• [AVAILABLE DATA]
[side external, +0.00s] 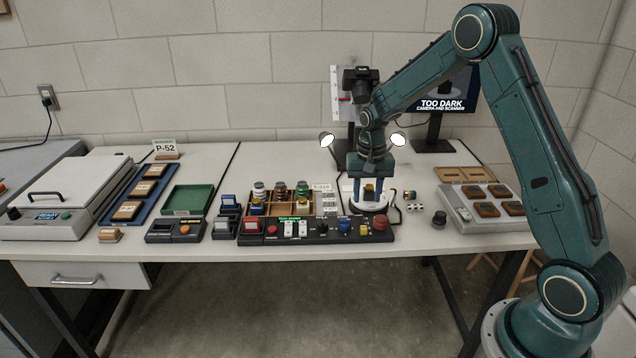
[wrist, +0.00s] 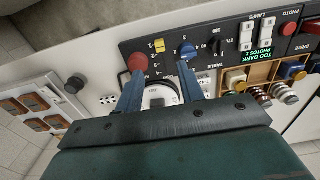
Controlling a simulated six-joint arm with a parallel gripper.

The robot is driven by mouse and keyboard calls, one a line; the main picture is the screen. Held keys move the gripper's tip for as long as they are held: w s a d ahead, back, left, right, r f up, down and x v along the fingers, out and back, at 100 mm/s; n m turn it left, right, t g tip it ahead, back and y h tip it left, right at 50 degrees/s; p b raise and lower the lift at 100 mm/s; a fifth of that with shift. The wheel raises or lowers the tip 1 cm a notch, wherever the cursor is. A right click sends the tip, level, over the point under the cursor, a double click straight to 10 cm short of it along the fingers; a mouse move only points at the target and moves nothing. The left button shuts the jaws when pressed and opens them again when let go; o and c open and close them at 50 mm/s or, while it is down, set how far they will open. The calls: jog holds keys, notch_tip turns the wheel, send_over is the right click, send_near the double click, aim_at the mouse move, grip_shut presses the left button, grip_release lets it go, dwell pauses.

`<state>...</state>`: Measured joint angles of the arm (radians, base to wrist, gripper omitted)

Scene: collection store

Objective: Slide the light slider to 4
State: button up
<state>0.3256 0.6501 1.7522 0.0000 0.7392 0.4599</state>
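The control panel (side external: 310,231) lies along the front of the table; its right end carries a blue knob (side external: 345,226), a yellow handle (side external: 363,229) and a red knob (side external: 380,222). In the wrist view the yellow handle (wrist: 159,46), which looks like the light slider, sits between the red knob (wrist: 138,62) and the blue knob (wrist: 187,51). Its scale is too small to read surely. My gripper (wrist: 160,88) is open, its two blue fingers apart with nothing held. It is above the white round stand (side external: 368,206), behind the panel and apart from the handle.
The monitor (side external: 443,98) reads "TOO DARK", as does the panel display (wrist: 262,55). A camera (side external: 360,83) and two lamps (side external: 398,139) stand around the white stand.

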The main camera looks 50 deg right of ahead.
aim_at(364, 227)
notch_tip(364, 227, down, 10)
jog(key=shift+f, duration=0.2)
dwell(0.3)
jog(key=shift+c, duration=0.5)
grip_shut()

• [THE TASK] Give the data above again in full and unchanged, skipping the pictures.

• [PROBLEM SOLUTION]
[side external, +0.00s] 
[wrist, +0.00s] 
Controlling a simulated six-joint arm with a parallel gripper.

The robot is driven by mouse and keyboard calls, one a line; the main picture is the screen. Held keys move the gripper's tip for as long as they are held: w s a d ahead, back, left, right, r f up, down and x v along the fingers, out and back, at 100 mm/s; n m turn it left, right, t g tip it ahead, back and y h tip it left, right at 50 degrees/s; p b raise and lower the lift at 100 mm/s; a fifth of that with shift. The wheel raises or lowers the tip 1 cm a notch, wherever the cursor is. A right click sends the tip, level, over the point under the cursor, a double click straight to 10 cm short of it along the fingers; a mouse move only points at the target and moves nothing. The left button shuts the jaws when pressed and opens them again when let go; o and c open and close them at 50 mm/s or, while it is down, set how far they will open. The calls: jog holds keys, notch_tip turns the wheel, send_over is the right click, send_near the double click, aim_at the mouse move, grip_shut presses the left button, grip_release lets it go, dwell pauses.

`<state>...</state>`: Measured joint angles of the arm (radians, base to wrist, gripper omitted)

Scene: collection store

Objective: Slide the light slider to 4
State: button up
<state>0.3256 0.6501 1.7522 0.0000 0.7392 0.4599</state>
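The control panel (side external: 310,231) lies along the front of the table; its right end carries a blue knob (side external: 345,226), a yellow handle (side external: 363,229) and a red knob (side external: 380,222). In the wrist view the yellow handle (wrist: 159,46), which looks like the light slider, sits between the red knob (wrist: 138,62) and the blue knob (wrist: 187,51). Its scale is too small to read surely. My gripper (wrist: 160,88) is open, its two blue fingers apart with nothing held. It is above the white round stand (side external: 368,206), behind the panel and apart from the handle.
The monitor (side external: 443,98) reads "TOO DARK", as does the panel display (wrist: 262,55). A camera (side external: 360,83) and two lamps (side external: 398,139) stand around the white stand.

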The main camera looks 50 deg right of ahead.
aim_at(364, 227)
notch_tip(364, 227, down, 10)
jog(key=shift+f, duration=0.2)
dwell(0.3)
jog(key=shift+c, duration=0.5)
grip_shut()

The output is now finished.